Wiesel would go on to write two serialized books in Yiddish in the paper, later translated into English as “Dawn,” a fictional story about a Holocaust survivor in Mandatory Palestine, and “Day,” an autobiographical story about being injured by a taxicab in New York. He serialized Night in the paper as well. Night, Dawn and Day would be the only books Wiesel would write in Yiddish.
His next 54 books would mostly be written in French, despite Wiesel’s life in the United States and his capable English. His wife Marion translated all of his French books to English. Wiesel kept up his French for the rest of his life as a symbol of his loyalty to the country that accepted him after he left his displaced persons camp.
Weber complained about this in one of the interviews, repeatedly asking Wiesel to come back to journalism and come back to Yiddish. History scholar David Fishman said that he contributed there until the Algemeiner was founded in 1972, where he joined its advisory board and wrote for them. Between Weber and Wiesel, “there could have been a little bit of bad blood.”
At least during the interviews, there seemed to be no obvious outward resentment, but Weber blurted out some odd statements. One example: Weber commented about how much further Wiesel had progressed in his career than him, and also that he was delighted that Wiesel didn’t resent him despite the fact that he did Wiesel a favor by bringing him in. “Despite the fact that I did him a favor back then, we’ve stayed friends, which I say because there’s this kind of hatefulness out there that we see with people, where they say that ‘he didn’t do me any favor and he’s my enemy.’”

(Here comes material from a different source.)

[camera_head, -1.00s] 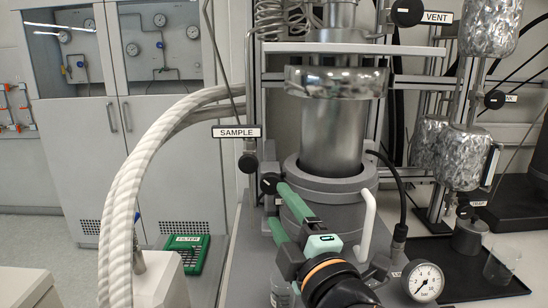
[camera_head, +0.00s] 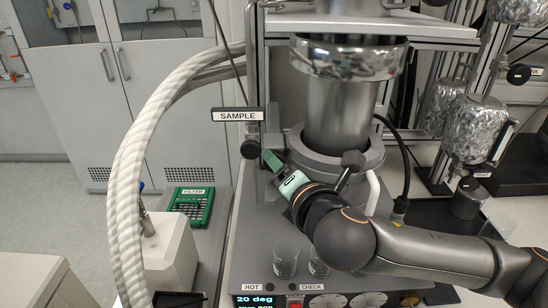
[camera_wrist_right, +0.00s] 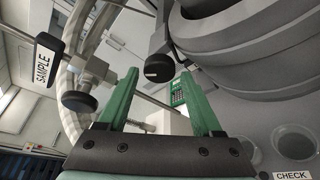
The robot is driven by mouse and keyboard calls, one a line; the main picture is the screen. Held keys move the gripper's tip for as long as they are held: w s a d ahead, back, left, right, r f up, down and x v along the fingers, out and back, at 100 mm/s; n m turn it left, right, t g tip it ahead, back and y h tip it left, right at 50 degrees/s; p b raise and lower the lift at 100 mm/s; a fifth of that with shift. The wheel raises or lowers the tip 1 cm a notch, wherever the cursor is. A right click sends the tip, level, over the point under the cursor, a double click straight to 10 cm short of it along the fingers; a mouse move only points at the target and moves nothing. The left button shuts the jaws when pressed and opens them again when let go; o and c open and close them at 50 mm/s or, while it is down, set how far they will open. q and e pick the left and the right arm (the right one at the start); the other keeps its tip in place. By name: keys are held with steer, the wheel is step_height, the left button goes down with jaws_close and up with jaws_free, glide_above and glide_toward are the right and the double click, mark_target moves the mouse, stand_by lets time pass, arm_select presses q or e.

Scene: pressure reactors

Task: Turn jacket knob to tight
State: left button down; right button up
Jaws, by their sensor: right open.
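A round black knob (camera_wrist_right: 159,68) shows in the wrist view between the tips of my right gripper's green fingers, with a gap on each side. It sits left of the grey heating jacket (camera_wrist_right: 245,55); I take it as the jacket knob. In the head view the jacket (camera_head: 312,150) surrounds the lower steel vessel, and the gripper hides the knob. My right gripper (camera_head: 268,160) is open at the jacket's left side, its fingers pointing up and left. Whether a finger touches the knob cannot be told. My left gripper is not in view.
The black sample valve knob (camera_head: 249,149) and SAMPLE sign (camera_head: 238,114) are close left of my right gripper. A thick white hose (camera_head: 130,170) curves farther left. Glass beakers (camera_head: 286,262) stand below my arm. A green FILTER rack (camera_head: 192,205) lies at left.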

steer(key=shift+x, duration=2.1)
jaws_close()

Later on, they stopped talking to each other. Silver remembered her father telling her in 1986, when Wiesel won the Nobel Peace Prize, why he no longer spoke to Wiesel: “He became too big for me. He liked to namedrop.”
This wouldn’t be Wiesel’s only conflict with the Forverts over the years. Weber was close with Nobel Literature Prize laureate Isaac Bashevis Singer, who feuded with Wiesel the entire time they knew each other. Singer charged that what Wiesel wrote was not, in fact, literature, a claim which Wiesel took serious offense to.